#### [Requirement]
Write out the material again word for word, dropping any images it holds.

§

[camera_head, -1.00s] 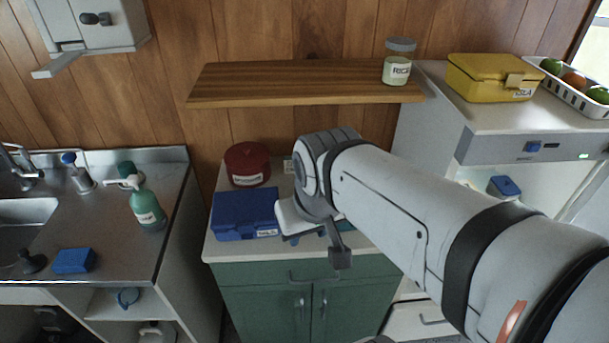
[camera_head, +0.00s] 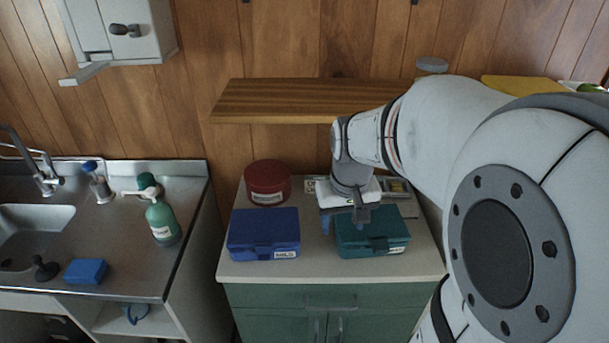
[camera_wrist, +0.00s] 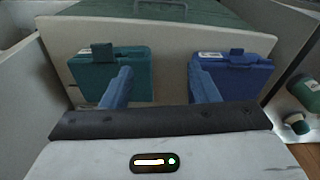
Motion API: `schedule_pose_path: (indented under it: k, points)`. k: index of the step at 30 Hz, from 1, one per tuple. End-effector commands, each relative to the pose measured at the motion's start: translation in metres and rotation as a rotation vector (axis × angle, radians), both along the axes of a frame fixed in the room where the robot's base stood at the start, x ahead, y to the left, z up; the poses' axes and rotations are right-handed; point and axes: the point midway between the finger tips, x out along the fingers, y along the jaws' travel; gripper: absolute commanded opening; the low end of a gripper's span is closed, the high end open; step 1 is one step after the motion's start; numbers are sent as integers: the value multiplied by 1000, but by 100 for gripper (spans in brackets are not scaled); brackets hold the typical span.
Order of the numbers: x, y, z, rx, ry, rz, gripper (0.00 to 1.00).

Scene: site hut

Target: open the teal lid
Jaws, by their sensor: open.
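The teal box (camera_head: 372,245) sits on the right of the cabinet top, with its lid down and a dark latch on the front side. It also shows in the wrist view at the left (camera_wrist: 90,75). My gripper (camera_head: 352,222) is open and empty, over the back left of the teal box. In the wrist view my two blue fingers (camera_wrist: 160,78) stand wide apart, one overlapping the teal box's right edge and one overlapping the blue box. I cannot tell whether the finger touches the teal lid. My wrist hides part of the lid's rear in the head view.
A blue box (camera_head: 264,238) stands left of the teal one, with a gap between. A red round tin (camera_head: 268,184) sits behind it. A wooden shelf (camera_head: 290,100) hangs above the cabinet. A sink counter (camera_head: 125,255) with a green bottle (camera_head: 163,222) is at the left.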

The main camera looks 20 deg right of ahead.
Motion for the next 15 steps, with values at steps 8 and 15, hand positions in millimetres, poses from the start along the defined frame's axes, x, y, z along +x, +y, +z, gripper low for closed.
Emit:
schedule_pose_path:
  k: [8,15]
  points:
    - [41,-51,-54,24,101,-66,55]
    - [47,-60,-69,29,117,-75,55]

§

#### [The reply]
[camera_head, -1.00s] 
[camera_head, +0.00s] 
[camera_wrist, +0.00s] 
Motion API: `schedule_pose_path: (indented under it: k, points)`. k: index of the step at 30 Hz, from 1, one per tuple. End-effector commands, each relative to the pose measured at the motion's start: translation in metres and rotation as a rotation vector (axis × angle, radians), both along the axes of a frame fixed in the room where the robot's base stood at the start, x ahead, y to the left, z up; the poses' axes and rotations are right-handed; point and axes: the point midway between the finger tips, x out along the fingers, y along the jaws' travel; gripper: absolute commanded opening; the low end of a gripper's span is closed, the high end open; step 1 is one step after the motion's start; numbers are sent as integers: the value multiplied by 1000, but by 100 for gripper (spans in brackets are not scaled); brackets hold the typical span.
Order of the numbers: x, y, z, rx, ry, rz, gripper (0.00 to 1.00).

Scene: site hut

Target: open the teal lid
Jaws, by their sensor: open.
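The teal box (camera_head: 372,245) sits on the right of the cabinet top, with its lid down and a dark latch on the front side. It also shows in the wrist view at the left (camera_wrist: 90,75). My gripper (camera_head: 352,222) is open and empty, over the back left of the teal box. In the wrist view my two blue fingers (camera_wrist: 160,78) stand wide apart, one overlapping the teal box's right edge and one overlapping the blue box. I cannot tell whether the finger touches the teal lid. My wrist hides part of the lid's rear in the head view.
A blue box (camera_head: 264,238) stands left of the teal one, with a gap between. A red round tin (camera_head: 268,184) sits behind it. A wooden shelf (camera_head: 290,100) hangs above the cabinet. A sink counter (camera_head: 125,255) with a green bottle (camera_head: 163,222) is at the left.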

The main camera looks 20 deg right of ahead.
Motion for the next 15 steps, with values at steps 8 and 15, hand positions in millimetres, poses from the start along the defined frame's axes, x, y, z along +x, +y, +z, gripper low for closed.
Emit:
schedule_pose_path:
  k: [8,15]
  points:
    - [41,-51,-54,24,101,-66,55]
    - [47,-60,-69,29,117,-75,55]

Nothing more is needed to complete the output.